À propos des maîtres d’autrefois que nous rappelons aujourd’hui, nous ne parlons que de sentiment, non de passion. La finesse, la justesse, voilà ce qui fait, de cette musique tempérée, une délicieuse musique, et vraiment nôtre. « J’arrive, j’arrive en galant paladin, » chante le jeune officier courant au rendez-vous mystérieux. Si vive, si courtoise que soit ici la musique, pas plus que les mots elle n’exagère : elle ne prend pas un paladin pour un héros, elle sait la différence entre la galanterie et l’amour. Çà et là pourtant elle se permet un accent, une touche plus vive.
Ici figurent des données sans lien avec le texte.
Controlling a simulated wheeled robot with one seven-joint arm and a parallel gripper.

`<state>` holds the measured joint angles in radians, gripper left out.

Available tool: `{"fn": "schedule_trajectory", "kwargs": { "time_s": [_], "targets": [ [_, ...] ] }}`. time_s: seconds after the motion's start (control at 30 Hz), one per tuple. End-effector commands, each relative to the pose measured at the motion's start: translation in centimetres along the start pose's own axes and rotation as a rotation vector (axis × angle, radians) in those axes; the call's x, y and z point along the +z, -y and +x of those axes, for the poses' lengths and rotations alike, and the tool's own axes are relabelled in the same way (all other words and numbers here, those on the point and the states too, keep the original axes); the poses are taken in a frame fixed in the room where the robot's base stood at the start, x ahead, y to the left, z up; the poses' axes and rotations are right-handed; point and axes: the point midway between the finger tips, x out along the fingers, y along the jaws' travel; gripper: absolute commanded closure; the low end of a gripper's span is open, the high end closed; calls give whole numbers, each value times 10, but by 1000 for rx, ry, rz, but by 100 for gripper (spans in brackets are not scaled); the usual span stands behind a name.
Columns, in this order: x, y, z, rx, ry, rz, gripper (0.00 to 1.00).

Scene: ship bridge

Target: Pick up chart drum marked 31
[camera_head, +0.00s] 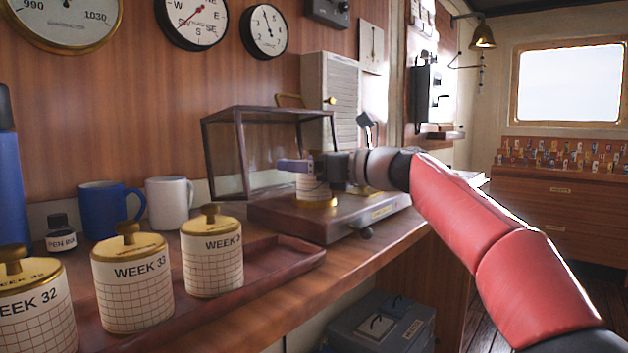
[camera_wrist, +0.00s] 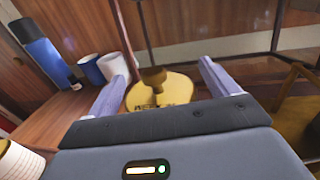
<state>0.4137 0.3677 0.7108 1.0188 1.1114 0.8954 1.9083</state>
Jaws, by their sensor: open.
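A cream drum with a brass top (camera_head: 312,188) stands on the dark wooden base (camera_head: 290,221) of a glass-cased instrument. Its number is hidden behind my gripper in the head view. In the wrist view its round brass top (camera_wrist: 172,92) and knob (camera_wrist: 153,76) show, with lettering too small to read surely. My gripper (camera_head: 294,166) is open at the drum's top. In the wrist view, its two pale fingers (camera_wrist: 162,68) lie either side of the brass top. Contact with the drum cannot be told.
A glass case (camera_head: 222,160) rises behind the base. Blue (camera_head: 104,210) and white mugs (camera_head: 168,203) stand behind.

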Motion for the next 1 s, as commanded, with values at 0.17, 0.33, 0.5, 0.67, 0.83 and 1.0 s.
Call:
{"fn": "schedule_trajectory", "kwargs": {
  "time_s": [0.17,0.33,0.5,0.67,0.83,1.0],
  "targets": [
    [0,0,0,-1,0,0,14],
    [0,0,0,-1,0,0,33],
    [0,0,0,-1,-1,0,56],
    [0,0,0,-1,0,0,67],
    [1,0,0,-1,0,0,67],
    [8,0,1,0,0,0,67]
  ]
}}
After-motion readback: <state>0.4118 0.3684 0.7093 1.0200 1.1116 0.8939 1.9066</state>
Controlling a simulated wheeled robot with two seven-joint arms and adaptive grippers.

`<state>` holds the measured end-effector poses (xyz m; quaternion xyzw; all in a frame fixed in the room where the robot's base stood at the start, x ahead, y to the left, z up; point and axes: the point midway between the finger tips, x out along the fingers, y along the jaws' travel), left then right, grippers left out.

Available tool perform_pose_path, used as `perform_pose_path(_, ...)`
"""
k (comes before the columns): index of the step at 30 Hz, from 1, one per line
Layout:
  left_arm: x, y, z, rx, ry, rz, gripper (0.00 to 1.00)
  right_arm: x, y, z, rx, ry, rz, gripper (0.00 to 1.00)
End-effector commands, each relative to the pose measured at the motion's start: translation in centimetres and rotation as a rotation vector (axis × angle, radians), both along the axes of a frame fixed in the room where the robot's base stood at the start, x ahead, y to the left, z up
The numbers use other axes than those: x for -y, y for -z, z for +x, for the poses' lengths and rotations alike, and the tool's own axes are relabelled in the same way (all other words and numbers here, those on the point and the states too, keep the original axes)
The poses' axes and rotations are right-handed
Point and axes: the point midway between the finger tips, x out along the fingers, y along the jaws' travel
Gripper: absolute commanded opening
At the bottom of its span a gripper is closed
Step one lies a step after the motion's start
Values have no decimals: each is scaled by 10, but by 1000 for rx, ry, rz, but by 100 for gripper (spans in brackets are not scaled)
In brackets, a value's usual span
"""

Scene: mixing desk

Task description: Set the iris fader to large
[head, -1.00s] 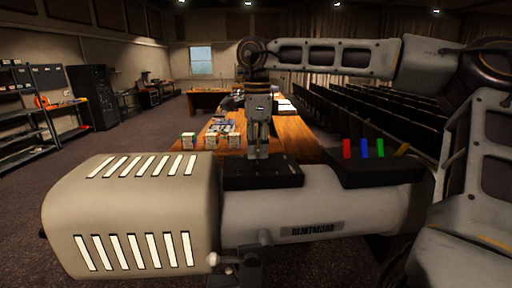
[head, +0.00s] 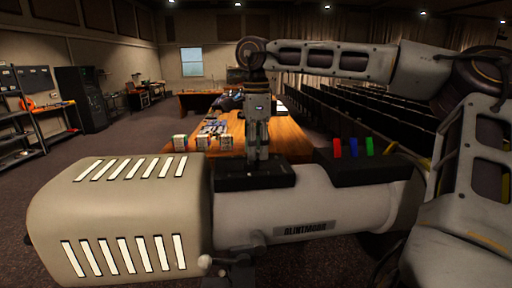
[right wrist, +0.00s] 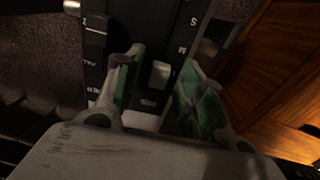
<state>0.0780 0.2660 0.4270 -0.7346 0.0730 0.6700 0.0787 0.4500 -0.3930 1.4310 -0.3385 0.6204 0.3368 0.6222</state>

Rappelez-vous la cavatine : « Viens, gentille dame, » où l’on dirait que le souffle de Mozart, du Mozart de l’Enlèvement au sérail, a passé. Jusque dans le duo qui suit, presque partout coquet et léger seulement, qui ne reconnaîtrait, i l’intonation de ces paroles : « Tu me promets qu’elle viendra, » un mouvement, un élan de véritable et déjà fervent amour ! Tout autre est le ton d’un autre duo, celui du premier acte, entre le jeune officier et l’accorte fermière : « Il s’éloigne, il nous laisse ensemble. » Musique aimable, mais nullement amoureuse. Il ne s’agit là que d’un baiser pris et rendu au passage. Les maîtres de la peinture de genre, et non les moindres, n’ont pas dédaigné cet agréable sujet, militaire et rustique. C’est en peintre de genre aussi que le musicien de la Dame Blanche l’a finement traité.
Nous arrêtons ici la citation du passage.